Moreover, the separation of various system components in the embodiments described above should not be understood as requiring such separation in all embodiments, and it should be understood that the described program components and systems can generally be integrated together in a single software product or packaged into multiple software products.

Thus, particular embodiments of the subject matter have been described. Other embodiments are within the scope of the following claims. In some cases, the actions recited in the claims can be performed in a different order and still achieve desirable results. In addition, the processes depicted in the accompanying figures do not necessarily require the particular order show, or sequential order, to achieve desirable results. In certain implementations, multitasking and parallel processing may be advantageous. Nevertheless, it will be understood that various modifications may be made without departing from the spirit and scope of the claimed invention.

Claims

1. A method of capturing venue specific audio recordings of an event, the method comprising the steps of:

obtaining spatial reference data for a specific venue;

creating a digital model of the specific venue;

selecting multiple vantage points for audio capture in the specific venue; and

placing two or more of omni-directional audio capture devices and directional audio capture devices at selected multiple vantage points, wherein the data is synchronized such that a user may listen to audio data from the multiple vantage points.

2. The method of claim 1 additionally comprising the steps of:

presenting the digital model to a first user, wherein the presentation supports the selecting multiple vantage points for audio capture.

3. The method of claim 2 wherein the presentation includes venue specific aspects.

4. The method of claim 3 wherein the venue specific aspects include one or more of seating locations, aisle locations, obstructions to viewing, performance venue layout, sound control apparatus, sound projection apparatus, and lighting control apparatus.

5. The method of claim 4 wherein the selecting multiple vantage points is performed by interacting with a graphical display apparatus, wherein the interacting involves placement of a cursor location and selecting of the location with a user action.

6. The method of claim 5 wherein the user action includes one or more of clicking a mouse, clicking a switch on a stylus, engaging a keystroke, or providing a verbal command.

7. The method of claim 3 additionally comprising the step of presenting the digital model to a second user, wherein the second user employs the digital model to locate selected audio capture locations in the venue.

8. The method of claim 7 additionally comprising the steps of:

recording audio data from selected audio capture location;

utilizing a soundboard to mix collected audio data with image data; and

performing on demand post processing on audio and image data in a broadcast truck.

9. The method of claim 8 additionally comprising the step of:

communicating data from the broadcast truck utilizing a satellite uplink.

10. The method of claim 9 additionally comprising the step of:

transmitting at least a first stream of audio data to a content delivery network.

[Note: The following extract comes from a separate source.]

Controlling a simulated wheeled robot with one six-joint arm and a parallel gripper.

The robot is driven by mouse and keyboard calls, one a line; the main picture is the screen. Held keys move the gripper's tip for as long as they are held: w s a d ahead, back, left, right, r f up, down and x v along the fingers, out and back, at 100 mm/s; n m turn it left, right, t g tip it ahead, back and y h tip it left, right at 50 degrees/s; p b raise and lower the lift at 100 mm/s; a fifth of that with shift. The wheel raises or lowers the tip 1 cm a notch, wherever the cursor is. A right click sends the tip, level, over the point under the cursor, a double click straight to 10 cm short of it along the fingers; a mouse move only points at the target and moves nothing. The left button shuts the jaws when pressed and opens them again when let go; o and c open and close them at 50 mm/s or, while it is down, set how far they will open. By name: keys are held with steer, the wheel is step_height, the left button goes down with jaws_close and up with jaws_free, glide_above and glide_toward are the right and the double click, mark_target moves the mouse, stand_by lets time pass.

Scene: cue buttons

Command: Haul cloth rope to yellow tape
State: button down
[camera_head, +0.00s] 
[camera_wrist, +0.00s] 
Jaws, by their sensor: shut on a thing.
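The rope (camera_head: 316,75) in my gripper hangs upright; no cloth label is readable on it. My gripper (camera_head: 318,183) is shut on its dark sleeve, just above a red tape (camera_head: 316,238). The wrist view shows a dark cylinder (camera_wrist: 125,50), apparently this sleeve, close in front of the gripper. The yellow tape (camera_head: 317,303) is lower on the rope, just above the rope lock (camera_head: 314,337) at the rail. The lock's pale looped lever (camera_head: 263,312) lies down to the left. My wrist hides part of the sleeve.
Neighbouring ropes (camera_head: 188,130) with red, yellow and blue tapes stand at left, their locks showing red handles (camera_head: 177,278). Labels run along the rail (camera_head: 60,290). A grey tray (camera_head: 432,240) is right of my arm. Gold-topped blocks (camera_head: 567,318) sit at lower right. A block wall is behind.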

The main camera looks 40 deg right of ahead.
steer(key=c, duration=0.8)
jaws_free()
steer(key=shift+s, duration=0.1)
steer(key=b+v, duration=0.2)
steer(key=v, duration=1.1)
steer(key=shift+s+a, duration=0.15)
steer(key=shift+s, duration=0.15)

11. The method of claim 2 additionally comprising the step of:

obtaining venue specific historical data.

12. The method of claim 11 wherein the venue specific historical data comprises one or more parameters relating to primary price, secondary price, frequency of occupation, and rate of purchase.

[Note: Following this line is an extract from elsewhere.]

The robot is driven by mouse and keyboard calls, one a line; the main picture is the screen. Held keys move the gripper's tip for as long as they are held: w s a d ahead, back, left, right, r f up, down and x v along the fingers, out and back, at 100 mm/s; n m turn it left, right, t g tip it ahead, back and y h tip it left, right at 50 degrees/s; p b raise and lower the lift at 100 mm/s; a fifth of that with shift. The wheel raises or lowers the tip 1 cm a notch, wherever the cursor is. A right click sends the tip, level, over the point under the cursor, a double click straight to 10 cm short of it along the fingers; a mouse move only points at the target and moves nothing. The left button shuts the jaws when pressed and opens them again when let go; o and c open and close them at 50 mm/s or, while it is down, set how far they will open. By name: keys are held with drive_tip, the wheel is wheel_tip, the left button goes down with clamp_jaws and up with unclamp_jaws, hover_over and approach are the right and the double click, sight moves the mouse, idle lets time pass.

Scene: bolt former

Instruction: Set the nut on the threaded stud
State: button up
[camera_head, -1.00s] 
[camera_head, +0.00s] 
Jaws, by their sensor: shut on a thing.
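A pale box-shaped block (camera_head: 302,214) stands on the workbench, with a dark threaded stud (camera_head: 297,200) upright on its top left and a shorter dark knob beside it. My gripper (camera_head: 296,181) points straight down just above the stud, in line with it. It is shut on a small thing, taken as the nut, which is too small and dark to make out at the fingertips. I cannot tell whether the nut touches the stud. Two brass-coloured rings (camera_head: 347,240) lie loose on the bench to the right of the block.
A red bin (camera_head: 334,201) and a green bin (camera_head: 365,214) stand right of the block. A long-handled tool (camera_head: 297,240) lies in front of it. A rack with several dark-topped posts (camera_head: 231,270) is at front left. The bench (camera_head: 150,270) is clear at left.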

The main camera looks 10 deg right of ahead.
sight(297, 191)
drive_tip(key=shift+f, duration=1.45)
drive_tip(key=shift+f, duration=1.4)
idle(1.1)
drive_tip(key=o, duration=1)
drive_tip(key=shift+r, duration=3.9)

13. The method of claim 12 wherein the venue specific historical data is used to create a first graphical layer of the model.

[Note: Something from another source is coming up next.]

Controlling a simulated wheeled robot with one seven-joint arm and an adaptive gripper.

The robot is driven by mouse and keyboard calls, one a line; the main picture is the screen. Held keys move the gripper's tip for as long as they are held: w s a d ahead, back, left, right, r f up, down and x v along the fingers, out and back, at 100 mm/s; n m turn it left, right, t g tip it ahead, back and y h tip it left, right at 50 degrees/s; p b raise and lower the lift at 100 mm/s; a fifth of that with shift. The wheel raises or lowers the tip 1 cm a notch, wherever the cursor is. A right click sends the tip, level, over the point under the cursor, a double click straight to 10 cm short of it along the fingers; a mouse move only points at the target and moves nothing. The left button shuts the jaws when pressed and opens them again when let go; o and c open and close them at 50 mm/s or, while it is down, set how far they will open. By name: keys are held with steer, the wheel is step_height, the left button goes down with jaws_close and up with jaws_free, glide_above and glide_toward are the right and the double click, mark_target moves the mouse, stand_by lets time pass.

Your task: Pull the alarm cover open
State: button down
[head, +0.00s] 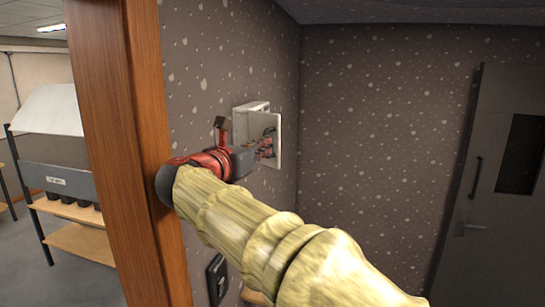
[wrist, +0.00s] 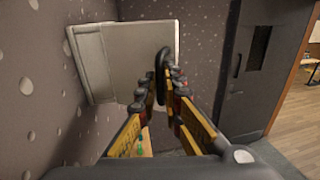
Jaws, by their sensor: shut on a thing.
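A white alarm box (head: 251,107) is mounted on the speckled left wall in the head view. Its pale cover (head: 274,124) appears to stand out at an angle from the box; the exact angle is hard to tell. In the wrist view the cover (wrist: 132,58) faces me, with the box's pale edge (wrist: 88,62) to its left. A dark upright handle (wrist: 162,68) is on the cover. My gripper (head: 266,148) is at the cover, and in the wrist view its fingers (wrist: 163,84) are shut on the handle. The fingers partly hide the handle's lower part.
A wooden post (head: 125,150) stands close to my arm on the left. A grey door (head: 497,180) is in the far wall at right. A dark wall plate (head: 217,279) is below the box. Shelving (head: 75,215) stands beyond the post. Free room lies right of the cover.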

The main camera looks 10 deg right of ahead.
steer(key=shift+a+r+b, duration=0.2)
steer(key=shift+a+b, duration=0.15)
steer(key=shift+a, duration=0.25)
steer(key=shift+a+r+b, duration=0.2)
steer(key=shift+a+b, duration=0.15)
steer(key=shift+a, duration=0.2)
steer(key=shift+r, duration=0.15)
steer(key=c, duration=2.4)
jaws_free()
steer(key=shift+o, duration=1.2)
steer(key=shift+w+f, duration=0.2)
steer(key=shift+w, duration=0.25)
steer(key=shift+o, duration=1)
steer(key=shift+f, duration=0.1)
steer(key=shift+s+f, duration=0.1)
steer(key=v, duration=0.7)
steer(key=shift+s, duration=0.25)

14. The method of claim 13 additionally comprising a step of:

choosing audio capture locations in the venue utilizing the first graphical layer.

15. The method of claim 14 wherein the step of choosing audio capture locations in the venue utilizing the presentation of the graphical layer is performed automatically.

16. A method of collecting audio information from a performance, the method comprising:

configuring an array of audio collection devices in a venue;

synchronizing a collection of audio data from two or more of the audio collection devices in the array to a time based index; and

recording audio signals and synchronization signals from at least two of the audio collection devices from the array.

17. The method of claim 16 additionally comprising the steps of:

processing the at least two collected audio data with an algorithm to synthesize a second audio track.

18. The method of claim 17 wherein the algorithm weights the audio signal from a first audio data at a different level than the audio signal from a second audio data from the at least two collected audio data signals.

19. The method of claim 17 additionally wherein the algorithm utilizes the time based index of the audio signal from a first audio data and the time based index of the audio signal from a second audio data from the at least two collected audio data signals.

20. A method of capturing venue specific audio of an event, the method comprising the steps of:

obtaining spatial reference data for a specific venue;

creating a digital model of the specific venue;

presenting the digital model to a first user;

selecting multiple vantage points for audio capture in the specific venue, wherein the presenting the digital model supports the selecting multiple vantage points for audio capture in the specific venue;

placing two or more of omni-directional audio capture devices and directional audio capture devices at selected multiple vantage points; wherein the data is synchronized such that a user may perceive audio data from the multiple vantage points;

recording audio data from selected audio capture locations;

utilizing a soundboard to mix collected audio data with image data;

performing on demand post processing on audio and image data in a broadcast truck;

communicating data from the broadcast truck utilizing a satellite uplink; and

transmitting at least a first stream of audio data to a content delivery network.